## GIVEN TASK
Write out all the material exactly. Leave nothing out.

## SUPPLIED MATERIAL

---+---

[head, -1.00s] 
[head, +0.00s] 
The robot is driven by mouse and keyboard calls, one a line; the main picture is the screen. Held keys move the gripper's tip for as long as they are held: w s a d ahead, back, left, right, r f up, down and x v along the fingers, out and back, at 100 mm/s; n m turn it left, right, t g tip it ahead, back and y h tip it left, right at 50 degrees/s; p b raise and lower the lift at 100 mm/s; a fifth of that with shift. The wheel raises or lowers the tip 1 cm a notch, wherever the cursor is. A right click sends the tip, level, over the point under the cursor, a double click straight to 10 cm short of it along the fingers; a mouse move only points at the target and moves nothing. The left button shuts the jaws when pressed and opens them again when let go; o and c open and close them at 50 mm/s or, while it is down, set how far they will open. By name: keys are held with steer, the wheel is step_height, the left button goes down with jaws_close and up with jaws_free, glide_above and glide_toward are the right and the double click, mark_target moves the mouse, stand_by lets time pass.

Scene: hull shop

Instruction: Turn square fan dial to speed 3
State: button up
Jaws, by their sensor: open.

---+---

## EXERCISE SOLUTION
[head, -1.00s] 
[head, +0.00s] 
The robot is driven by mouse and keyboard calls, one a line; the main picture is the screen. Held keys move the gripper's tip for as long as they are held: w s a d ahead, back, left, right, r f up, down and x v along the fingers, out and back, at 100 mm/s; n m turn it left, right, t g tip it ahead, back and y h tip it left, right at 50 degrees/s; p b raise and lower the lift at 100 mm/s; a fifth of that with shift. The wheel raises or lowers the tip 1 cm a notch, wherever the cursor is. A right click sends the tip, level, over the point under the cursor, a double click straight to 10 cm short of it along the fingers; a mouse move only points at the target and moves nothing. The left button shuts the jaws when pressed and opens them again when let go; o and c open and close them at 50 mm/s or, while it is down, set how far they will open. By name: keys are held with steer, the wheel is step_height, the left button goes down with jaws_close and up with jaws_free, glide_above and glide_toward are the right and the double click, mark_target moves the mouse, stand_by lets time pass.

Scene: hull shop

Instruction: Turn square fan dial to speed 3
State: button up
Jaws, by their sensor: open.

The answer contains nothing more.